**DATA BLOCK:**
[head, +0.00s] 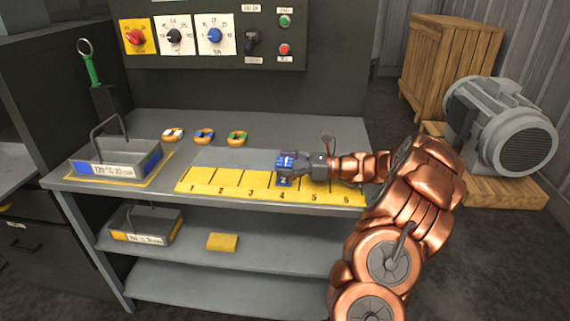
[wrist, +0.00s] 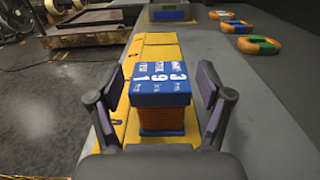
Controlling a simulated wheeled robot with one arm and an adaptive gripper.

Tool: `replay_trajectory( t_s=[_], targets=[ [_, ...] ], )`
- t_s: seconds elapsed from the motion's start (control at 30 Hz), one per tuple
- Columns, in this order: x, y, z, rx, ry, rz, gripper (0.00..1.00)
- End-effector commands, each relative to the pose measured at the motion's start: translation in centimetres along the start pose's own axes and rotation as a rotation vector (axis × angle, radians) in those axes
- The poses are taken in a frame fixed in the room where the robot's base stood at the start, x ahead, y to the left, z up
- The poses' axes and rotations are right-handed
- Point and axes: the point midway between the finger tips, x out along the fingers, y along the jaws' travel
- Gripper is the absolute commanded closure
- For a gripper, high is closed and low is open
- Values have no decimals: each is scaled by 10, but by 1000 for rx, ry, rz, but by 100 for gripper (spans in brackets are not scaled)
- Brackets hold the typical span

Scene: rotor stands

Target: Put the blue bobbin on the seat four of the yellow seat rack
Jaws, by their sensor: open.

**REQUEST:** In the listing, find all lines with the string "poses" and copy them.

**SOLUTION TO THIS PROBLEM:**
- The poses are taken in a frame fixed in the room where the robot's base stood at the start, x ahead, y to the left, z up
- The poses' axes and rotations are right-handed

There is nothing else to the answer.